Work to be completed ▸
Repeat exactly, and only, the lines from the one that contains "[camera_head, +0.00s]" to the one that contains "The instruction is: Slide", both ends included. Omit every picture.

Entries supplied ▸
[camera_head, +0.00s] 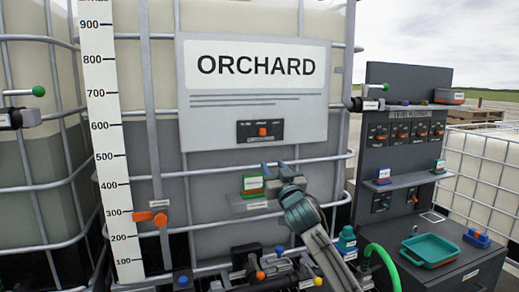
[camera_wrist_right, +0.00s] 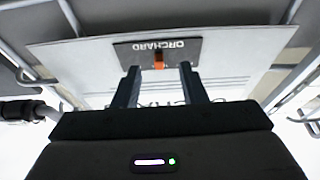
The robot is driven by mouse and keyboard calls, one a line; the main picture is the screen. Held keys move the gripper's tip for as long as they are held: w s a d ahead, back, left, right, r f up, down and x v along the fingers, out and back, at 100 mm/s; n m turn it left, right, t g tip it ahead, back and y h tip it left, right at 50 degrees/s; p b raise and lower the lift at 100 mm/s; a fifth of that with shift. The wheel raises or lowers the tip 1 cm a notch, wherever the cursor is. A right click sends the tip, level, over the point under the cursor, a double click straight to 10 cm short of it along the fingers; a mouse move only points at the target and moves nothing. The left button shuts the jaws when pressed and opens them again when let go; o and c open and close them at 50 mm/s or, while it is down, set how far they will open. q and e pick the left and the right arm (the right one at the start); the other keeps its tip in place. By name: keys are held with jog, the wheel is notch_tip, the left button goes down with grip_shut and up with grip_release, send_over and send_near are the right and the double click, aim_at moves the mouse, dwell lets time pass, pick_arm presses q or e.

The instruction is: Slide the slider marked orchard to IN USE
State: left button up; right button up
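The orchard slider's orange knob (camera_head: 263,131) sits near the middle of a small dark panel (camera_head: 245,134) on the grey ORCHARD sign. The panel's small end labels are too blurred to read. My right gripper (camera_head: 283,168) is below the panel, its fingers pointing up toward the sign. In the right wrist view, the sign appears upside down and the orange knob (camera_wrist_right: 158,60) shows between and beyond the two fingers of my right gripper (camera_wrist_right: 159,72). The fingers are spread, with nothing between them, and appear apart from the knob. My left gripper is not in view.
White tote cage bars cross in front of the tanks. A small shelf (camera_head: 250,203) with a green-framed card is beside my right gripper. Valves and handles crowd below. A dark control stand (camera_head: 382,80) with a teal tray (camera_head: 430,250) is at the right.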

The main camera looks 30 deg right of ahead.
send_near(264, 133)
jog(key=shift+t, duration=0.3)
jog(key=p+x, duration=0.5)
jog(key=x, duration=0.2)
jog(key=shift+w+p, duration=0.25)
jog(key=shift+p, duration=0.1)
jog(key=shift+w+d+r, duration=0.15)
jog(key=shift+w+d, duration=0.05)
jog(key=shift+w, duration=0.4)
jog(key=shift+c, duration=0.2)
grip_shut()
==
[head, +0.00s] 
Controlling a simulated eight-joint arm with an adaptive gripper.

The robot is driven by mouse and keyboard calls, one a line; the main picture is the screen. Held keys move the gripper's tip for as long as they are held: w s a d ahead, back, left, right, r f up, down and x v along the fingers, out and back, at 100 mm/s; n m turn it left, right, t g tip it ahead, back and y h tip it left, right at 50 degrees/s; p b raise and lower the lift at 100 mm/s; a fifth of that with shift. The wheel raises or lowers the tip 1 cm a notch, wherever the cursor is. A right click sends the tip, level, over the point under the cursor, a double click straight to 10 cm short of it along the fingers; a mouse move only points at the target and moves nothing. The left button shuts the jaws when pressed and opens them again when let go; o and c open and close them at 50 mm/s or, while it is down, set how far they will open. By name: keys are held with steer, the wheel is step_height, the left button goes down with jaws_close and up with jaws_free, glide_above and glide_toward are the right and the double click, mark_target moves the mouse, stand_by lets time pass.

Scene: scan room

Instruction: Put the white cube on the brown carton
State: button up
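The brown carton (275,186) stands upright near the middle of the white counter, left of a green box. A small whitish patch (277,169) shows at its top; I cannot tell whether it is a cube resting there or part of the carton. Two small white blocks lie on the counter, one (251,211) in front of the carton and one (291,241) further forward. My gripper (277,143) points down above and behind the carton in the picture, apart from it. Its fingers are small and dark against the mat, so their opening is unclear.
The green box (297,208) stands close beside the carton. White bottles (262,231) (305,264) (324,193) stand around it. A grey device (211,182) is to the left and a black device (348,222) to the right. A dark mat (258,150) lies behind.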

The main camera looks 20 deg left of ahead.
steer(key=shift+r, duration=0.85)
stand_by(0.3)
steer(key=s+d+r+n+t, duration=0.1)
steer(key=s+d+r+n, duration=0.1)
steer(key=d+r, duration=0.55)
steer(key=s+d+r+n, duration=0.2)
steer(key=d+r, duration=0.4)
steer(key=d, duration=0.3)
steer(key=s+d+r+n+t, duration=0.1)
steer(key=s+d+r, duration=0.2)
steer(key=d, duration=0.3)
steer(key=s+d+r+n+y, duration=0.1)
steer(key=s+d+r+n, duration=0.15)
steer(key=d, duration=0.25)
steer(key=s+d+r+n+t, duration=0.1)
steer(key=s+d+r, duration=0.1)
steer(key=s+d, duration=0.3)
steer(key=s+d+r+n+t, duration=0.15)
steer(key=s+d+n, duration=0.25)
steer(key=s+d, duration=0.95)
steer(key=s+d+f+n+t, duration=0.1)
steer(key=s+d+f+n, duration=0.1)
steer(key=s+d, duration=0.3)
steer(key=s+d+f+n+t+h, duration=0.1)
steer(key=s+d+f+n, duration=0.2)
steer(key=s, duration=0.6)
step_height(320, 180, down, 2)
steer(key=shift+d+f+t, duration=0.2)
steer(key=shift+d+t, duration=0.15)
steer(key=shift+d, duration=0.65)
--
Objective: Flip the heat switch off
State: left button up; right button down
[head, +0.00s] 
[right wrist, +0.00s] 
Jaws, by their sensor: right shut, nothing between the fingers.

Worked solution ▸
[camera_head, +0.00s] 
[camera_wrist_right, +0.00s] 
The robot is driven by mouse and keyboard calls, one a line; the main picture is the screen. Held keys move the gripper's tip for as long as they are held: w s a d ahead, back, left, right, r f up, down and x v along the fingers, out and back, at 100 mm/s; n m turn it left, right, t g tip it ahead, back and y h tip it left, right at 50 degrees/s; p b raise and lower the lift at 100 mm/s; a fifth of that with shift. The wheel raises or lowers the tip 1 cm a notch, wherever the cursor is. A right click sends the tip, level, over the point under the cursor, a double click straight to 10 cm short of it along the fingers; a mouse move only points at the target and moves nothing. The left button shuts the jaws when pressed and opens them again when let go; o and c open and close them at 50 mm/s or, while it is down, set how far they will open. q and e pick the left and the right arm (the right one at the start); the other keeps its tip in place. By name: keys are held with jog, the wheel is notch_tip, the left button goes down with grip_shut and up with grip_release, send_over and send_near are the right and the double click, aim_at moves the mouse, dwell lets time pass, pick_arm presses q or e.

The instruction is: Slide the slider marked orchard to IN USE

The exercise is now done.